#### Information provided

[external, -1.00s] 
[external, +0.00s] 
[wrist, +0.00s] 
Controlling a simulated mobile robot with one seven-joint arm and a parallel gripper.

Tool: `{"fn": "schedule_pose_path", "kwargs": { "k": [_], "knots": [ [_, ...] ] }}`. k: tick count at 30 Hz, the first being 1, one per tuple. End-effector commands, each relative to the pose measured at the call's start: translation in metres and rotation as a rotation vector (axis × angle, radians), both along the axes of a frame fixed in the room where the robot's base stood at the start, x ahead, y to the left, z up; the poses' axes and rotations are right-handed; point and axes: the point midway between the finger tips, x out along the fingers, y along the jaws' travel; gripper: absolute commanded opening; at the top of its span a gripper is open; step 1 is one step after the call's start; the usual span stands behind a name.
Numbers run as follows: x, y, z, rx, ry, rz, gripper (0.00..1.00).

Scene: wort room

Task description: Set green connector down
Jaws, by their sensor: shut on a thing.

########

Instructions for the task: Reproduce exactly the lines from the line with "[external, +0.00s]" to the line with "Controlling a simulated", both end lines included.

Finished task:
[external, +0.00s] 
[wrist, +0.00s] 
Controlling a simulated mobile robot with one seven-joint arm and a parallel gripper.

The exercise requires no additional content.